Katharine Houghton Hepburn was born in Connecticut on May 12 th 1907. The daughter of a doctor and a suffragette, she was always encouraged to develop both mind and body, and speak up for herself. Her brother, to whom she was very close, was found hanged at the age of fourteen.
Katharine later became so shy, that she had to be pulled out of school and tutored at home. She then went on to attend college, and this is where she developed her interest in acting. After her graduation, she succeeded in getting small Broadway parts, and was finally offered a starring role in the 1932 movie, ‘A Warrior’s Husband’. She was then signed up to a contract with RKO and went on to make a string of successful movies such as ‘Morning Glory’, and ‘Little Women’.

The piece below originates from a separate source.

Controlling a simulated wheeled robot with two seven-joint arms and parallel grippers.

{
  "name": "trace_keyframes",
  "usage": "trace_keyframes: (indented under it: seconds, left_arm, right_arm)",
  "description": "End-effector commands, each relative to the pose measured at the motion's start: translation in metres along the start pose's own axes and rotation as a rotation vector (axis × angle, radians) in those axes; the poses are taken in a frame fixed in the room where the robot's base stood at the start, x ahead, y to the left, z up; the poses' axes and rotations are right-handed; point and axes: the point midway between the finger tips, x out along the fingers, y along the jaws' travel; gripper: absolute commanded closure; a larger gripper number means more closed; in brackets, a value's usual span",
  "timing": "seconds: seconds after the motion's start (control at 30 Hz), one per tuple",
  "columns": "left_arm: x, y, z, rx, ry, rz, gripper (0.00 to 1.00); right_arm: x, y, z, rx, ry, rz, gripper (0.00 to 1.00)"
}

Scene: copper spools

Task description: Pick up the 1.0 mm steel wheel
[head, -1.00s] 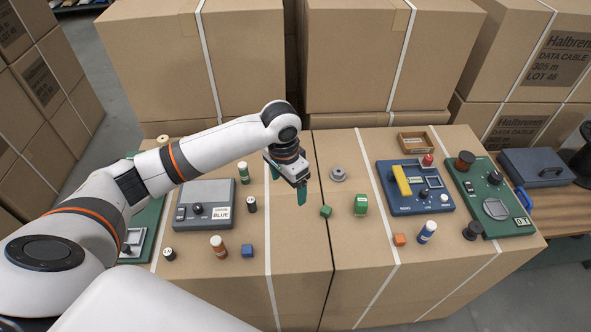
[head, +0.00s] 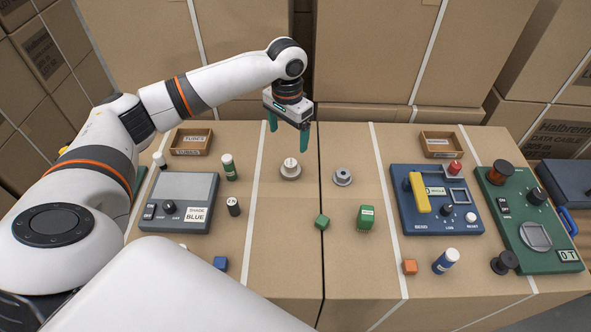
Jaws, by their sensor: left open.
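Two small flanged wheels stand near the middle of the cardboard-box top (head: 285,215). One is grey and metallic (head: 342,177), right of the seam between the boxes. The other is pale cream (head: 290,168), left of the seam. No size marking is readable on either. My left gripper (head: 287,139) points down with its two green fingers spread and nothing between them. In the picture it is just above and behind the cream wheel, and to the left of the grey wheel. My right gripper is out of view.
A grey device (head: 183,199) and a small wooden tray (head: 191,142) lie to the left. Blue (head: 434,202) and green (head: 533,220) devices are to the right. Tall cartons (head: 375,50) stand behind.

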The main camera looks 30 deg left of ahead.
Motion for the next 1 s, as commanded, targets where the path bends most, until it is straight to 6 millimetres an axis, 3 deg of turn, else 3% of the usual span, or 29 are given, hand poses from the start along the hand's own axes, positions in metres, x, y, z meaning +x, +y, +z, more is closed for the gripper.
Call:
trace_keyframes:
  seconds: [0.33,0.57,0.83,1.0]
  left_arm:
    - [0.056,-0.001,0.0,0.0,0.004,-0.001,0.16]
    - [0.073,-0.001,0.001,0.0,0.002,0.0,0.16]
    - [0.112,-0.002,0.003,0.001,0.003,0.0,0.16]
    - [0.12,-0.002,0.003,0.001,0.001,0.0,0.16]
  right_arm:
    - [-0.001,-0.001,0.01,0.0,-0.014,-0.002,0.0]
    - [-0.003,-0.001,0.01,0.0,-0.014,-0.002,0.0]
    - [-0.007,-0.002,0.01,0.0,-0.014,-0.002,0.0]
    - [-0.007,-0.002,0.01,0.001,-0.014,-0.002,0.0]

However, Katharine was a very independent woman, as her parents had taught her to be. She refused to be constantly glamorous off-screen as other actresses were, and she preferred to wear no make-up and casual clothes. She also refused to give interviews and photos, which seemed to shock the public in those days. As a result of this, both the public and the studios deserted her, and she went back to the stage for a while.
She did go on to make a number of movies in the late 1930s, which included ‘Bringing Up Baby’ and ‘Quality Street’. She also starred in ‘The Philadelphia Story’ on Broadway in 1938, and this put her back on the road to stardom. Although she had been branded ‘box-office poison’ by the Hollywood studios after her late 1930s movies flopped, the success of this stage production led to the re-invention of her career. She starred in the movie version of ‘The Philadelphia Story’ and this won her an Oscar.Throughout the 1950s and 1960s she continued to make smash hit movies and win Oscars. The 1970s and 1980s saw her move into television movies, and she finally retired in the 1990s. She died from old-age on 29 th June 2003, aged 96.